Pete, I wasn’t thinking of assassin-who-falls-in-love-with-target as a dare until you put it that way. Now, hmm …
Sarah, I really liked the first Others book, despite huge (HUGE) worldbuilding problems. But the later books in the series work much less well for me. I don’t think I’ve read the latest couple.
EC, I only got through the second book of the Daughter of Smoke and Bone by gritting my teeth and promising myself that the ending would actually turn out all right. It did, so in retrospect I was fine with the second book. Laini Taylor is one of the few who have poured tremendous angst into a series, but handled it so well I loved the series anyway.

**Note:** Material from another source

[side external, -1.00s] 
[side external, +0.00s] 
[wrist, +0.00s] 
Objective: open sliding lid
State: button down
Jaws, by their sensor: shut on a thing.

How about Jaran? SUCH a great book.
The Novik Scholomance series?
Alison, yes! I love love love JARAN. I do regret Kate Elliott let the series end without really coming to a conclusion. But the first book stands alone perfectly.
Novik’s series is one I haven’t yet gotten to, though I keep hearing good things about it.
“Wayward Son” is okay, though not as good as “Carry On”. I could have done with it just being a “trio on a road trip through darkest America” without the emergence of a more standard threat later on. Especially since it messed up one character’s deserved ending from the first book.
“Any Way The Wind Blows” felt more like fanfic of the fanfic. Too much relationship drama, too little anything else. I may just not have been the right audience.
Thanks for your feedback, Mike! I don’t think I’ll move the two other Carry On books up in the queue, but maybe I’ll read them someday.
@ Rachel,
Yes, Taylor is just barely on the side of ‘will read through the angst’ for me. I learned early on in my teens that I do not appreciate angst or drama stemming from bad communication – there’s enough of that in the world without adding to it fictionally.